## [TO BE DONE]
Identify the lines that contain the string "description" and report only how many there are.
--- BEGIN STORED DATA ---
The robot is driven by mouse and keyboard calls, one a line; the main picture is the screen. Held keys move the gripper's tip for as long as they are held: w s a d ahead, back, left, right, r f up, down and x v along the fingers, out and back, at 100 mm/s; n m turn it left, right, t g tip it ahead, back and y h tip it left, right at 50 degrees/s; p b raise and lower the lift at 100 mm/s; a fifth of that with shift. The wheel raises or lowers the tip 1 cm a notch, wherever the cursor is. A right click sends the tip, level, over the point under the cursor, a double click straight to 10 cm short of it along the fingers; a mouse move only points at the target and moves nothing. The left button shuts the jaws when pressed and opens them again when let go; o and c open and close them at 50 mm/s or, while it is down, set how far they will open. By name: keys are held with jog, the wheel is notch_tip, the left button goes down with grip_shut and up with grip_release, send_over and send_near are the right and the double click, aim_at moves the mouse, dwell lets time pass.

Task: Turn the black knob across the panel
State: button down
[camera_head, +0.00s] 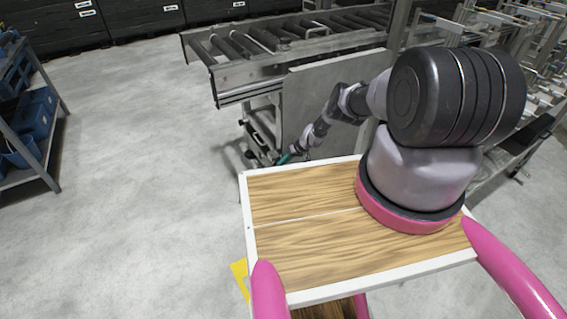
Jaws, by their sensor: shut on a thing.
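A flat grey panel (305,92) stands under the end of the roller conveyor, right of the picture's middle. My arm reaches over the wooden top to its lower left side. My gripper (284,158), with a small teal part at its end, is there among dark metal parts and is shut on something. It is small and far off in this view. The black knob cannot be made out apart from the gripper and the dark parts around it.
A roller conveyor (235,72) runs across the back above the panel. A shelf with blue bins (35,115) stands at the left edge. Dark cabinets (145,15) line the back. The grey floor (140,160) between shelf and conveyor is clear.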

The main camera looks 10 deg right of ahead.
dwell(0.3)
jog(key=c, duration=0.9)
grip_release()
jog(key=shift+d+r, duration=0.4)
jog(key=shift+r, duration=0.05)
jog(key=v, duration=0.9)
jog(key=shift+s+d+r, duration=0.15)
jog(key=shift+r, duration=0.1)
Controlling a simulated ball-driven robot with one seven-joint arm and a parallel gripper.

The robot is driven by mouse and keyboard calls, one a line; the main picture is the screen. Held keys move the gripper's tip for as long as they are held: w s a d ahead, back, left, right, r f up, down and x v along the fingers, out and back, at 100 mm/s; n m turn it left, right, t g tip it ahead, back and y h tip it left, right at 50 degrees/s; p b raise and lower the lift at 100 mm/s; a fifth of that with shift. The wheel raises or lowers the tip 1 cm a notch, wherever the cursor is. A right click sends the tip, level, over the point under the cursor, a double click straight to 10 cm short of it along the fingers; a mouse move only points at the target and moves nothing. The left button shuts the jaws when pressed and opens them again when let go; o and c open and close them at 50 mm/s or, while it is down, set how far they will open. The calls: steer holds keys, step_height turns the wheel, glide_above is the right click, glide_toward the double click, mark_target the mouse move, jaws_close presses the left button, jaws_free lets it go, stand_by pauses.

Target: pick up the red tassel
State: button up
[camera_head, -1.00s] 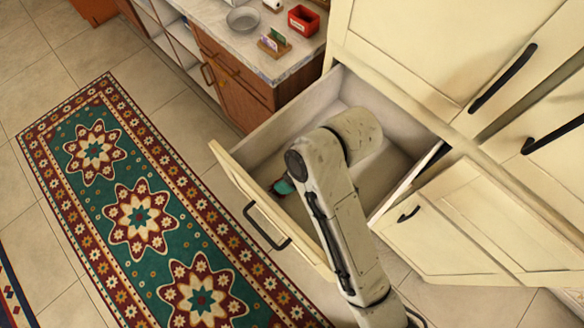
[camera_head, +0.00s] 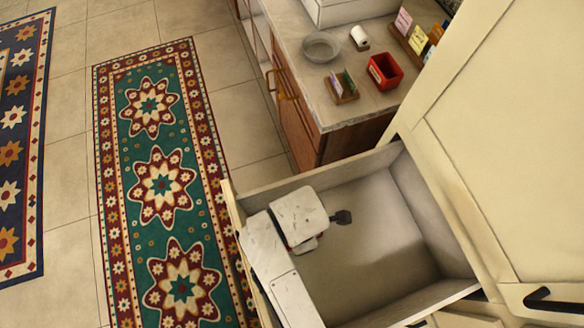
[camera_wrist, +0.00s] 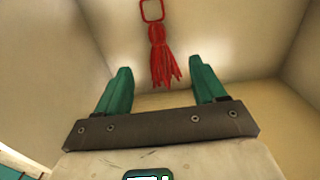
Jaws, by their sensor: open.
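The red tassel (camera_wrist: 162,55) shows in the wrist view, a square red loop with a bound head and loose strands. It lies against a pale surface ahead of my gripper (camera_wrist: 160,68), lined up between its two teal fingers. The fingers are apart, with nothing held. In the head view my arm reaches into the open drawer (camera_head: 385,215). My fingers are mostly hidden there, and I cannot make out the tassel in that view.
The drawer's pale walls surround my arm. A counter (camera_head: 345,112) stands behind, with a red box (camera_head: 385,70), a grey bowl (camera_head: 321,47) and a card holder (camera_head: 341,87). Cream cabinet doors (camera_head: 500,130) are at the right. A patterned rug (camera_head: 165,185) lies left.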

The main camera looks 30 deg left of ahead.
--- END STORED DATA ---
--- BEGIN STORED DATA ---
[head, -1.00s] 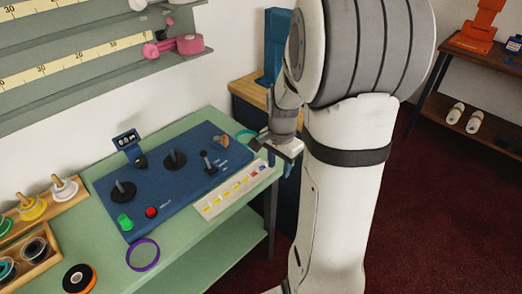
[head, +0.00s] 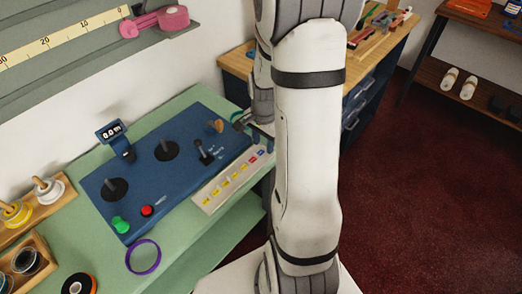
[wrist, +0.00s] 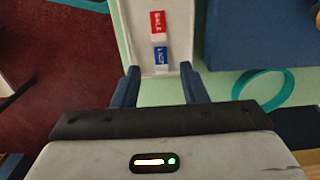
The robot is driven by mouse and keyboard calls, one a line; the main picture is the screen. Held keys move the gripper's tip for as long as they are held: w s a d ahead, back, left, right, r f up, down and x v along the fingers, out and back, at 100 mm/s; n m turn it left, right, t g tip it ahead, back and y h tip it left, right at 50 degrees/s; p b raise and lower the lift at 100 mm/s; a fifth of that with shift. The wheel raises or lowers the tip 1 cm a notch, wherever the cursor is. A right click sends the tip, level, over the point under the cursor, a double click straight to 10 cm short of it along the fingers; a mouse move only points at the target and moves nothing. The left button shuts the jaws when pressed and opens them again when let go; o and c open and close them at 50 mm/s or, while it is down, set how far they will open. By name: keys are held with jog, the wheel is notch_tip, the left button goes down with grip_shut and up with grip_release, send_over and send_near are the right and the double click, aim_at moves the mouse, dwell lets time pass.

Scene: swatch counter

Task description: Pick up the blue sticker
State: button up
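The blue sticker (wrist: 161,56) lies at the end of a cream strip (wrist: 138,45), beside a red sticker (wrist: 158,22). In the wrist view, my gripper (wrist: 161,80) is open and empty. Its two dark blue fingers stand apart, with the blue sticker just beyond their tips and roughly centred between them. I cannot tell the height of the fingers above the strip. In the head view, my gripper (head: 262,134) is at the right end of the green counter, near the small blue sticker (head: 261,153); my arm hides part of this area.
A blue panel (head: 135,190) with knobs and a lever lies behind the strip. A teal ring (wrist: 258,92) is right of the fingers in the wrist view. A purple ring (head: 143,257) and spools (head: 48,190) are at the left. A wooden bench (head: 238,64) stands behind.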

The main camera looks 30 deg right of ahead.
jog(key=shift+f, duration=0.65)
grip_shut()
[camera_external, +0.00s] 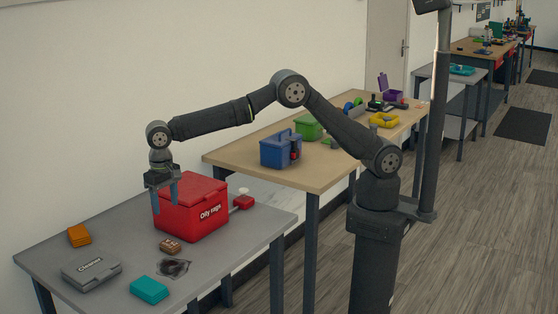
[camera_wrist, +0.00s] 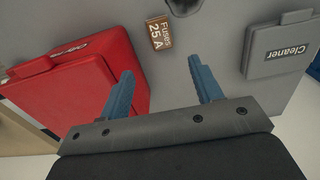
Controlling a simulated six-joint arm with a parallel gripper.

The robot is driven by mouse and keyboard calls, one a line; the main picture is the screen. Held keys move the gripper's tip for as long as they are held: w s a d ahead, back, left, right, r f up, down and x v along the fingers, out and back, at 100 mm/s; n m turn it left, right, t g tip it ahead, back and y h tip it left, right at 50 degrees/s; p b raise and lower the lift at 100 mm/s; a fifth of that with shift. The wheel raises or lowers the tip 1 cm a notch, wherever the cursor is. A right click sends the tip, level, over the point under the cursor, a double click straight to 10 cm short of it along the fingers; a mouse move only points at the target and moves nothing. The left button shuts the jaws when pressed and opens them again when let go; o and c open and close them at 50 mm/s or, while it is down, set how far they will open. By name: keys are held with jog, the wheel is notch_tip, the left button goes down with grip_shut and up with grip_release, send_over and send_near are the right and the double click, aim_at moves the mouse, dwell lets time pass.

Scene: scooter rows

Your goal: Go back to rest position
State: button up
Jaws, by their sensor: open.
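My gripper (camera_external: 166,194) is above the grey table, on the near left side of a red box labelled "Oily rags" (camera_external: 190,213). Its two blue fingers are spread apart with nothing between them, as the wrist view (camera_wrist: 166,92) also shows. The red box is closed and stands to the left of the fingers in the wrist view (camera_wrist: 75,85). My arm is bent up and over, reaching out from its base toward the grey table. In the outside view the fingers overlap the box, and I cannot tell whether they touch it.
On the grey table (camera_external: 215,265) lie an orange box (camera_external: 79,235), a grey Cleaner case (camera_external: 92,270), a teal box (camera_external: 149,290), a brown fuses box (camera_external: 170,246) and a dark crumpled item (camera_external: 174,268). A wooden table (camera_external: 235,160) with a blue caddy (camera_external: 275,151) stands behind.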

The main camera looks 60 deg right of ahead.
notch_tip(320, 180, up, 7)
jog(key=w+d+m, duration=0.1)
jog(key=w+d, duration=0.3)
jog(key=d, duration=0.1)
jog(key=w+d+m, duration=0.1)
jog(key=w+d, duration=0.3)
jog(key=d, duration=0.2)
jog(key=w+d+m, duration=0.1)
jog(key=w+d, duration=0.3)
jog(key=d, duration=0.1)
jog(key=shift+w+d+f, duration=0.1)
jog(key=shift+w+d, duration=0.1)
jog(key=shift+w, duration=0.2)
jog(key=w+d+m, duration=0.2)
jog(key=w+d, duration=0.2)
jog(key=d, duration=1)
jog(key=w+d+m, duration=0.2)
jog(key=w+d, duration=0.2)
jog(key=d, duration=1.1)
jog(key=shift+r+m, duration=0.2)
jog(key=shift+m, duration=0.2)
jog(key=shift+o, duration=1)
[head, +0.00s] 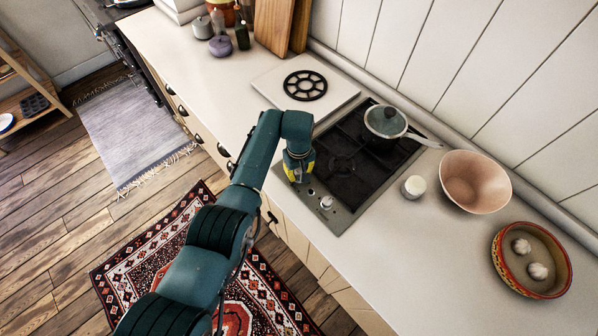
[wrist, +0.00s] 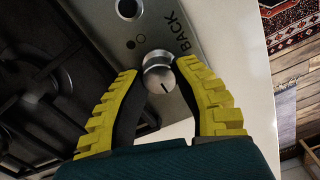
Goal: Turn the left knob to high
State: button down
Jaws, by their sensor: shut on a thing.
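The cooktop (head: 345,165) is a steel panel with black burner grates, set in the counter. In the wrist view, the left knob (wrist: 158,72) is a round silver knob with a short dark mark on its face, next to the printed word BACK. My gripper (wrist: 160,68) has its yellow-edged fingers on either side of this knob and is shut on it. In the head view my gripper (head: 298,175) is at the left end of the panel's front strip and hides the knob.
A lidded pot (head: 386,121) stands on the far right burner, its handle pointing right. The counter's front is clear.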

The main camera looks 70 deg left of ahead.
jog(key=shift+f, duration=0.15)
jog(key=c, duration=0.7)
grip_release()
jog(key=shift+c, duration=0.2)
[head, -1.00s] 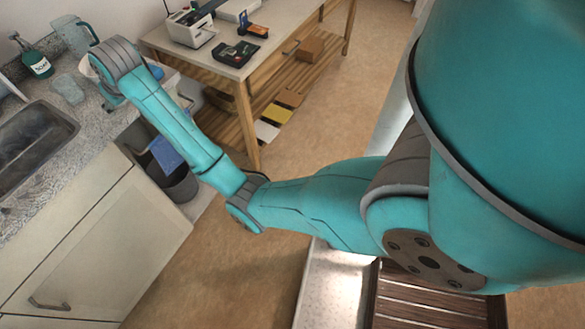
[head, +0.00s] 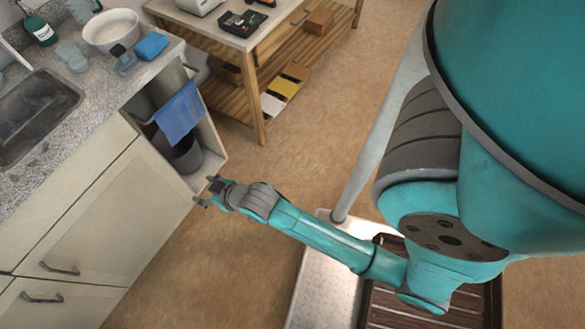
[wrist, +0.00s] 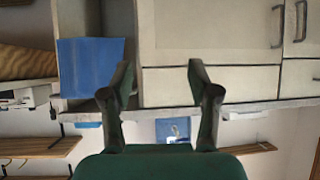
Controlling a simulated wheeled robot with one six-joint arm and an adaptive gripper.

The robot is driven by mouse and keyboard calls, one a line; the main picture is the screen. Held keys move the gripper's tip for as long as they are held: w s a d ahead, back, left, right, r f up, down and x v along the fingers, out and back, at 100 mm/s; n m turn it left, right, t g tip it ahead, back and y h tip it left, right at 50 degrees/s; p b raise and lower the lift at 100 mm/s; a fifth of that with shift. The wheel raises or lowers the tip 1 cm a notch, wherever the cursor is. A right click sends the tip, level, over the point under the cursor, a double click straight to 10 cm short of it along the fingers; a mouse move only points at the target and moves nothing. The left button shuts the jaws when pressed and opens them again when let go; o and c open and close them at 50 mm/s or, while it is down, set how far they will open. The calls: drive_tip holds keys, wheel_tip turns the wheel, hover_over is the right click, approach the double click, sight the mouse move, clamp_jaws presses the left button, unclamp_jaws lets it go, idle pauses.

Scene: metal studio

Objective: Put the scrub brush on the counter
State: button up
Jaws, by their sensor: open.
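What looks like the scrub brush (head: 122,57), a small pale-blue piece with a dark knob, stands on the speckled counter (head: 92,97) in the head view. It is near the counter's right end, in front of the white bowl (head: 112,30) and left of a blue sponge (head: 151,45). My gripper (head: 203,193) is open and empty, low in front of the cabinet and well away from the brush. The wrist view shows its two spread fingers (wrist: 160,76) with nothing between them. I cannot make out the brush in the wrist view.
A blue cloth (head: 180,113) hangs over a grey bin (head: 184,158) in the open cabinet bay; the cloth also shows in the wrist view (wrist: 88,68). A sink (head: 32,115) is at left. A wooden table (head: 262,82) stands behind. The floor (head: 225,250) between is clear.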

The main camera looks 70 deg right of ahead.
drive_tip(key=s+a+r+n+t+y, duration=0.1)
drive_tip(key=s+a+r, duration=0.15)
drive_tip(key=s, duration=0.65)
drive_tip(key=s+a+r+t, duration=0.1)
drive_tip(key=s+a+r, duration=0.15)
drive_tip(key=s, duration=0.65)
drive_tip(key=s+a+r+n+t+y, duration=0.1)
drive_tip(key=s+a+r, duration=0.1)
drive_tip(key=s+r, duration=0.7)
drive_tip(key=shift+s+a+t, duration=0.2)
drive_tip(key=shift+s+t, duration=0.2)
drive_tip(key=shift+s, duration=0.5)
--- END STORED DATA ---
--- BEGIN STORED DATA ---
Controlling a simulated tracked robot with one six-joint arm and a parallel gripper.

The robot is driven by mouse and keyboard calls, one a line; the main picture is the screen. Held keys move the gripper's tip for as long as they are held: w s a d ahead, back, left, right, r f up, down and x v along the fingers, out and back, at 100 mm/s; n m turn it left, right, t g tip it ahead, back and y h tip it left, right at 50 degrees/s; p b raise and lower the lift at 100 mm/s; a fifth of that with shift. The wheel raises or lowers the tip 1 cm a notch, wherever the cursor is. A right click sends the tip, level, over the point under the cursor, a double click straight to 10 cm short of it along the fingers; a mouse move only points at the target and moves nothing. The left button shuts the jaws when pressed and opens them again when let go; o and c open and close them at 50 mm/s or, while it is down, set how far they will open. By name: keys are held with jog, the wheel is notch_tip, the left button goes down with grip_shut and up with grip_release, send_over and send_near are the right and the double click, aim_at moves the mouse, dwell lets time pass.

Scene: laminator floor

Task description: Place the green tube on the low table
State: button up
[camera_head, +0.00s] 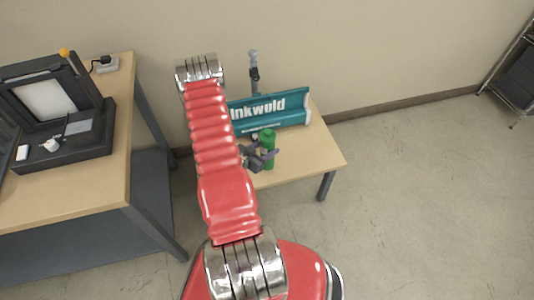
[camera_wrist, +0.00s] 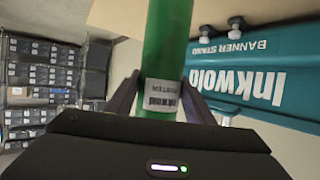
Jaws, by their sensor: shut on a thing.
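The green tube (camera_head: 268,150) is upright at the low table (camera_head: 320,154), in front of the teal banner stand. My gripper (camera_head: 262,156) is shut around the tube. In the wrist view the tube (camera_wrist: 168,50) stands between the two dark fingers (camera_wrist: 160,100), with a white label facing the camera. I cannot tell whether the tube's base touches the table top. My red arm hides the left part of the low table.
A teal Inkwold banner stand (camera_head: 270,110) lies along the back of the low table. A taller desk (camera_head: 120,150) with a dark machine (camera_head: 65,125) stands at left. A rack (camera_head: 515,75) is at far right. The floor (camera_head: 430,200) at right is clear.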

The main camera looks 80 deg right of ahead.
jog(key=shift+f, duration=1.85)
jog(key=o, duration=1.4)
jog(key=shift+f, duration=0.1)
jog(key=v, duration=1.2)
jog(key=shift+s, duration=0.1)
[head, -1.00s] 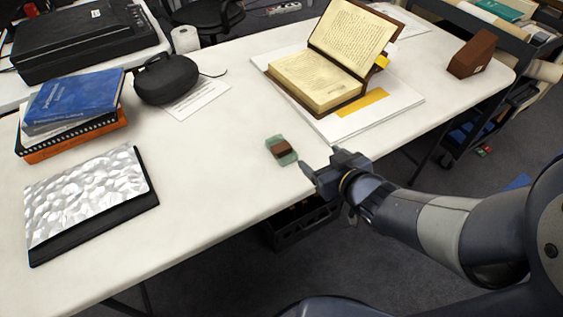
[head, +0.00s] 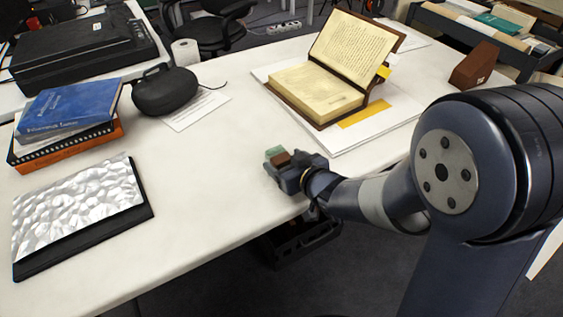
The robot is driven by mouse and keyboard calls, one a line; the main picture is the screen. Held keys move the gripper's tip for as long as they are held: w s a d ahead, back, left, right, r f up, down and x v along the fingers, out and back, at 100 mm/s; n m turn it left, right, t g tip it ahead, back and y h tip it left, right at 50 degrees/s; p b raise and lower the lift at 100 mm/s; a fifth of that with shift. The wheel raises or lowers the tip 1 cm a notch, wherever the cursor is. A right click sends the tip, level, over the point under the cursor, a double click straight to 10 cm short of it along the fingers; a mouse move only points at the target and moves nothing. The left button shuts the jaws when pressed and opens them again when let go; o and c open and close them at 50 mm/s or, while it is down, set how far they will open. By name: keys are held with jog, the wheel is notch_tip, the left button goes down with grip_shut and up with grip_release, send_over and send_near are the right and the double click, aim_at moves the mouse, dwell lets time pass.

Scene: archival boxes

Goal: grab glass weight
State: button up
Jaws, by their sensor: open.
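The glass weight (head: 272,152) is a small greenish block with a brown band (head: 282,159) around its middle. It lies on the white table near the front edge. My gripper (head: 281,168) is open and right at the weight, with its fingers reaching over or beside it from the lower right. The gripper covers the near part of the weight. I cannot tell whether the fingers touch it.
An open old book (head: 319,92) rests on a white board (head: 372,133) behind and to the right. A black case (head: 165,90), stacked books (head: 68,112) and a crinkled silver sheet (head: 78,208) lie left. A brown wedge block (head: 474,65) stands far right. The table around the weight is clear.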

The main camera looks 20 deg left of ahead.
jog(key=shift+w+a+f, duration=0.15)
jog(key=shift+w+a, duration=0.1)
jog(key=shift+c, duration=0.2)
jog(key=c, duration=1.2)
--- END STORED DATA ---
## [TASK ANSWER]
2